Young African American family.
Published on: Jul 16, 2019

Penn State's Administrative Data Accelerator has selected consumer identity management expert Infutor to support research that informs policy and improves lives.

Located in the College of Health and Human Development’s Prevention Research Center, and supported by the Social Science Research Institute, the Administrative Data Accelerator collaborates with interdisciplinary teams to acquire and securely store administrative data for use by its research fellows and data scientists.

“Using data created through the routine running of programs allows us to generate evidence, advance research, and inform policy at minimal cost to the public, with big impact for society,” said Max Crowley, director of the Administrative Data Accelerator and assistant professor of human development and family studies at Penn State. “We are excited to leverage Infutor’s historical property and real estate data to better inform our researchers’ varied programs.”

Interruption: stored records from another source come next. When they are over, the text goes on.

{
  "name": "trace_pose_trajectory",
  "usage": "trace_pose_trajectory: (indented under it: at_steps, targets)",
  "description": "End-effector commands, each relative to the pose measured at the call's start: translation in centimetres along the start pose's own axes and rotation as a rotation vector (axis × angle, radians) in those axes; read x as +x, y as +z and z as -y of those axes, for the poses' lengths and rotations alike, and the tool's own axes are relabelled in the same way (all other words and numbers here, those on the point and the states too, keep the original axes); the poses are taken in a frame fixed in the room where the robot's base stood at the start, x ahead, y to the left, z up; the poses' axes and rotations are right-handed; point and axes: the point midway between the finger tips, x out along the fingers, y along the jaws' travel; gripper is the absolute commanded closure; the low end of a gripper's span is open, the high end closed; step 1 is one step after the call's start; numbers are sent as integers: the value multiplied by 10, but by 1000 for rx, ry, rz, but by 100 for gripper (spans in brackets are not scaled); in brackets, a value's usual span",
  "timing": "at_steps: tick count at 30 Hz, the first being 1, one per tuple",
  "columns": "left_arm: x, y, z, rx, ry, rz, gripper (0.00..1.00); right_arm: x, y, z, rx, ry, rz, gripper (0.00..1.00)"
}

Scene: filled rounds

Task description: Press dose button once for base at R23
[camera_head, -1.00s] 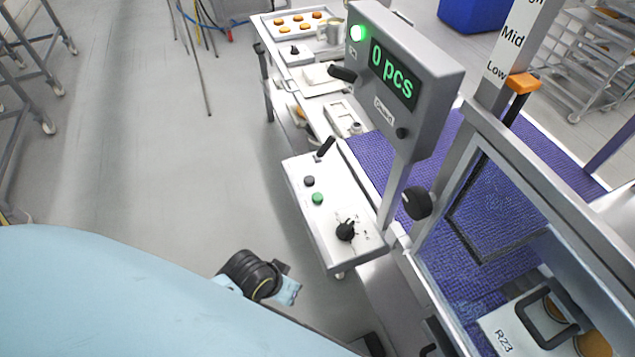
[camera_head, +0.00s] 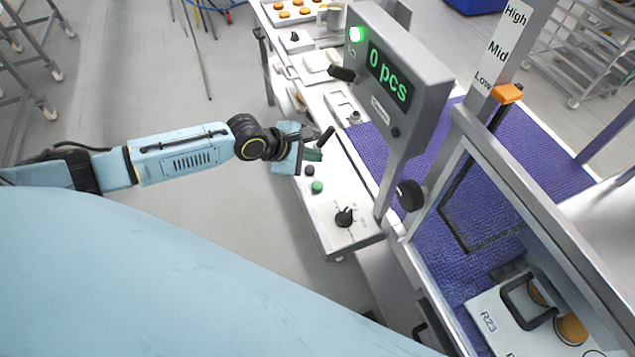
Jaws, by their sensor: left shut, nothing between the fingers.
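The control box (camera_head: 330,236) has a white top with a green button (camera_head: 317,187), a dark button (camera_head: 310,171), a black rotary knob (camera_head: 344,217) and a black lever (camera_head: 325,137) at its far end. I cannot read which button is for dosing. My left gripper (camera_head: 313,155) is shut and empty, by the box's far left edge near the lever and just beyond the dark button. Contact cannot be told. A white tray marked R23 (camera_head: 488,322) with a black handle and orange-brown rounds (camera_head: 571,329) sits at the lower right. My right gripper is out of view.
A grey display (camera_head: 422,85) reads "0 pcs" with a green lamp (camera_head: 356,34) lit. A purple belt (camera_head: 440,222) runs behind a framed guard. An orange slider (camera_head: 507,93) sits near "Low". Floor left of the box is clear.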

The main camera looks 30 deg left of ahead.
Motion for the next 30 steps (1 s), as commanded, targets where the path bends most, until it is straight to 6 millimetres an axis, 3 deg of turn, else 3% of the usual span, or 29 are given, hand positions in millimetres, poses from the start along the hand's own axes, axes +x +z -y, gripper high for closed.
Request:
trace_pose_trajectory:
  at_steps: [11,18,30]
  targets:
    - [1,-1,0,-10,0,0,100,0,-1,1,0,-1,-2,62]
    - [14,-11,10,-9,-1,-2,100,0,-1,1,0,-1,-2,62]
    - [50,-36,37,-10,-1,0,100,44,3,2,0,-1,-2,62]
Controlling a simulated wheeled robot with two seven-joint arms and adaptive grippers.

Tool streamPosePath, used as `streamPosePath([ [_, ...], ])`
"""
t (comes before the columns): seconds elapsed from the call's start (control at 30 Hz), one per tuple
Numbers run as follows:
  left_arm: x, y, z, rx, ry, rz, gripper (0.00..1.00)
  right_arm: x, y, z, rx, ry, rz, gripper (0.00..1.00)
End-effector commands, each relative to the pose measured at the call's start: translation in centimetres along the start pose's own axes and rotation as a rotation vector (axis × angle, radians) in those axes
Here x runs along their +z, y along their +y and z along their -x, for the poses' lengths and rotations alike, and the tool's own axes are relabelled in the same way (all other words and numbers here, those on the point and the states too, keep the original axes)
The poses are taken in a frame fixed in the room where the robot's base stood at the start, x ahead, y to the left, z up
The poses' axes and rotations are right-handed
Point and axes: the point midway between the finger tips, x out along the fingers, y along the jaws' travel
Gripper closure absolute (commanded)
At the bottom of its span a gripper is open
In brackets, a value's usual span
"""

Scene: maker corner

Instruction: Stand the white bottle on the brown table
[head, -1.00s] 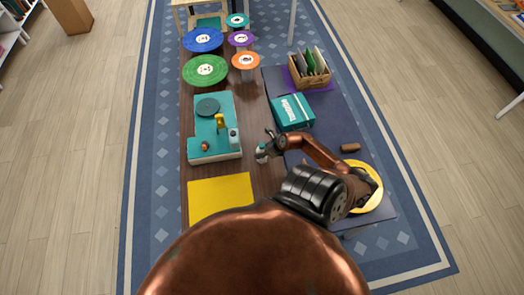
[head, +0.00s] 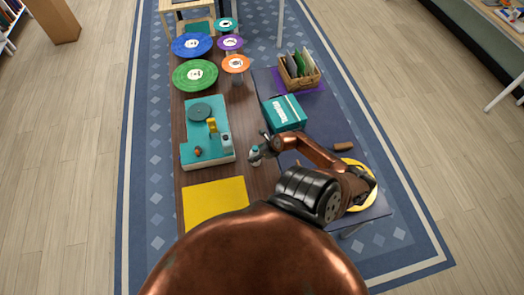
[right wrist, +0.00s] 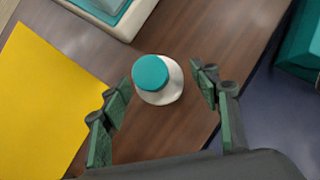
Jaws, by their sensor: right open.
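The white bottle (right wrist: 158,82) with a teal cap stands upright on the brown table (right wrist: 222,42), seen nearly from above in the right wrist view. In the head view the bottle (head: 255,158) is small, right of the teal machine and partly close against my gripper. My right gripper (right wrist: 163,105) is open, with one finger on each side of the bottle and a visible gap to each. In the head view my right gripper (head: 262,149) is at the bottle's upper right. My left gripper is not in view.
A yellow sheet (head: 215,202) lies front left of the bottle. A teal-and-white machine (head: 208,150) stands left. A teal box (head: 284,113) and a wooden crate (head: 299,80) are on the dark blue surface right. Colored discs (head: 195,75) stand farther back.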

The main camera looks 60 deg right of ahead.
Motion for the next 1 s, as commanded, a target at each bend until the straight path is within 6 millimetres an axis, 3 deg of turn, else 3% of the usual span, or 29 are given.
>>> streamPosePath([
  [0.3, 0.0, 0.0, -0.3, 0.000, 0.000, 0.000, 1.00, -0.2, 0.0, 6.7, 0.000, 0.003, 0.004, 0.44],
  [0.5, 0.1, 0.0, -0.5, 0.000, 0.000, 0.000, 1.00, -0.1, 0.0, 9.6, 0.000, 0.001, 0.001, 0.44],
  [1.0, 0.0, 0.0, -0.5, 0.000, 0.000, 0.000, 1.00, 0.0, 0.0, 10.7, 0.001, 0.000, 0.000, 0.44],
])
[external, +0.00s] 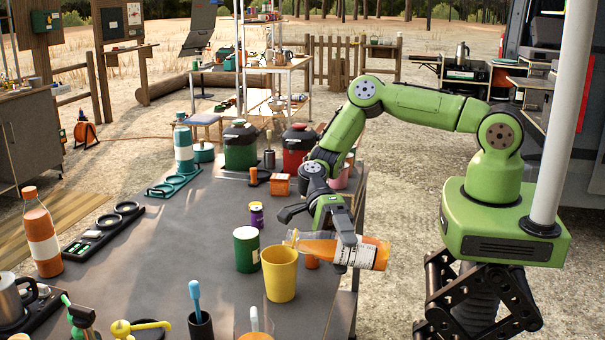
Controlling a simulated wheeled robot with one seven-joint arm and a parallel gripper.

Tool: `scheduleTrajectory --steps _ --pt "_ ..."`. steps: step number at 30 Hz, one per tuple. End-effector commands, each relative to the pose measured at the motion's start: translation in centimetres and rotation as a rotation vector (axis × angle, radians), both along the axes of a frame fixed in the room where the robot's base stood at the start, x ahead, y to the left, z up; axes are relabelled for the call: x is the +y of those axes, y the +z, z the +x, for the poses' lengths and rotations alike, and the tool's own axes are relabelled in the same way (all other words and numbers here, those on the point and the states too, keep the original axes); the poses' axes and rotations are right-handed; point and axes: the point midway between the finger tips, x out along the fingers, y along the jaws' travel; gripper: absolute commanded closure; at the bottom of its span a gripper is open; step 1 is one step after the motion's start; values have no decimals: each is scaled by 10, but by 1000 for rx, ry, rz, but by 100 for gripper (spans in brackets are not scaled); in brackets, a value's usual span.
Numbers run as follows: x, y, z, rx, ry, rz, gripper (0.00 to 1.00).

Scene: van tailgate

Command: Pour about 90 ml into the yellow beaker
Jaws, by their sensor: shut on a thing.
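The yellow beaker (281,278) stands upright on the grey table near its right edge. My gripper (338,236) is shut on a bottle of orange liquid (318,246), to the right of the beaker and above the table edge. The bottle lies almost level, with its mouth to the left at the beaker's rim and its labelled base end to the right. A small yellow-orange patch shows at the mouth; I cannot tell whether it is the bottle's neck or flowing liquid. The level inside the beaker cannot be made out.
A green can (246,250) stands close to the beaker's left, with a small purple jar (256,215) behind it. A dark cup (200,325) holding a blue-handled tool is in front. An orange bottle with a white band (41,235) stands far left. The table's middle is clear.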

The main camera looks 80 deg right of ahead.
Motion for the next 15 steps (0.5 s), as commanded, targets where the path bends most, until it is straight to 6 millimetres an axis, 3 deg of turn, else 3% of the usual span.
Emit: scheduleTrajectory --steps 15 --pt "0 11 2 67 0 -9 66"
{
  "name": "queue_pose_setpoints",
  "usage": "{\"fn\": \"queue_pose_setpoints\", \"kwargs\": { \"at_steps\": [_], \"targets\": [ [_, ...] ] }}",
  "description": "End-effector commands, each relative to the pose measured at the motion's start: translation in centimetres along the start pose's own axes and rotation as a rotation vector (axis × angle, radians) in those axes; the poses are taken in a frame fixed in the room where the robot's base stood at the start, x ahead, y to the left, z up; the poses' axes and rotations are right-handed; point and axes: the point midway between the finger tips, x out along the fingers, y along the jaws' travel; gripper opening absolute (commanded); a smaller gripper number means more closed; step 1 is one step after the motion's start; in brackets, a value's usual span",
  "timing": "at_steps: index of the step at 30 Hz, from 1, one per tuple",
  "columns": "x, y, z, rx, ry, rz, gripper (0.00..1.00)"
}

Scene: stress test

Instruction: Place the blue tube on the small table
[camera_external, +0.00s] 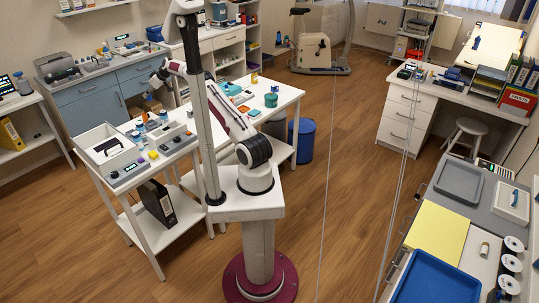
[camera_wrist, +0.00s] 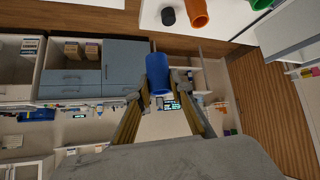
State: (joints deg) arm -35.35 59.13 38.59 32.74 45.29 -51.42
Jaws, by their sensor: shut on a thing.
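The blue tube (camera_wrist: 157,84) is between the fingertips of my gripper (camera_wrist: 158,78) in the wrist view; the fingers are closed on its sides. In the external view my gripper (camera_external: 150,98) is above the white table at the left (camera_external: 176,186). The tube is too small there to tell apart from nearby blue items. I cannot tell which table is the small table; a white table with turquoise things (camera_external: 291,93) stands just behind my arm.
An orange cup (camera_wrist: 197,13) and a black cylinder (camera_wrist: 168,16) stand on a white top in the wrist view. A box-like device (camera_external: 107,148) fills the left table's end. A blue bin (camera_external: 302,140) stands on the floor. Open floor lies right of my base.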

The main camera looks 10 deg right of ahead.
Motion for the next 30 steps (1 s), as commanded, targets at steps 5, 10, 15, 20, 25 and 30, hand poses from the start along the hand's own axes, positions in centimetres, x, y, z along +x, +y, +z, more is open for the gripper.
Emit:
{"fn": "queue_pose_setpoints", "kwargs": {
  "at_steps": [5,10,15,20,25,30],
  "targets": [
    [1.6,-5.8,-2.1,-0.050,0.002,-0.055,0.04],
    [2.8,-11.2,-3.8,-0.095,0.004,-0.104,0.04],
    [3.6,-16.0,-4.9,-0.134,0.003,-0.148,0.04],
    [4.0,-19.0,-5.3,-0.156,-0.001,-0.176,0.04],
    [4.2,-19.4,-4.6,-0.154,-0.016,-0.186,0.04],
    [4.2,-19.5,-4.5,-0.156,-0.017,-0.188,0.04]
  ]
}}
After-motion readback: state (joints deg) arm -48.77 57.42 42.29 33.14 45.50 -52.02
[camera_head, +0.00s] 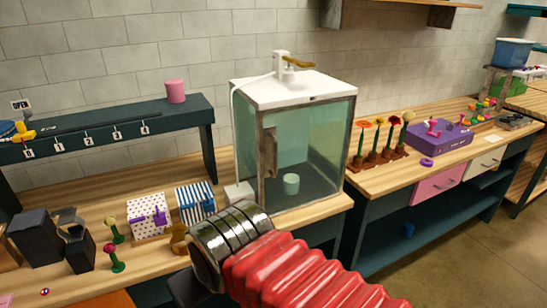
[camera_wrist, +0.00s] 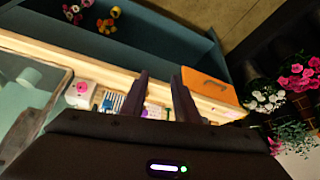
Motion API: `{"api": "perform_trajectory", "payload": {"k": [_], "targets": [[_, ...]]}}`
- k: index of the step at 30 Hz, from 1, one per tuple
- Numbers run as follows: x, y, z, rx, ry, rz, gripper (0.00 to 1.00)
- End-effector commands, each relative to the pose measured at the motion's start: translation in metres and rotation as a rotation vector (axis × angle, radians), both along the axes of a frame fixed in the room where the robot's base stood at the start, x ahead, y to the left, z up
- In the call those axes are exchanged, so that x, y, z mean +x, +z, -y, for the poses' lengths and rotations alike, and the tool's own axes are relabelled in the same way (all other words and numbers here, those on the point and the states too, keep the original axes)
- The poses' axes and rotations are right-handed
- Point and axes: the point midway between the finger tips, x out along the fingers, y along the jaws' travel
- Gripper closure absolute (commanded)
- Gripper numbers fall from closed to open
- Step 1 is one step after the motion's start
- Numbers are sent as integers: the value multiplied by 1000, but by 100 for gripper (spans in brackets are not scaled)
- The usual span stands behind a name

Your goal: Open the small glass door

The Administrative Data Accelerator Enclave, a component of the Evidence-to-Impact-Collaborative, also has joint support from the Social Science Research Institute, Department of Economics, Department of Agricultural Economics, Sociology, and Education, and the Smeal College of Business.

“University-supported economics and social market research initiatives have a profound impact on social policies and we are proud to support their efforts with robust historical consumer data,” said Gary Walter, CEO of Infutor. “Our consumer identity data serves as a critical data source for tracking address histories that can be used for migration, housing and other valuable research initiatives.”

Infutor compiles deterministic, authoritative and permissible data from sources such as public and private telephone data, deed and property information, subscription services and numerous other privacy and security-compliant sources. Infutor combines these records into a single identity graph that identifies individuals and links particular records to a single individual. Penn State's academic publications report only summary information about the underlying identity graph, not specific personal details, to ensure the protection of the identity of individuals and accompanying sensitive data.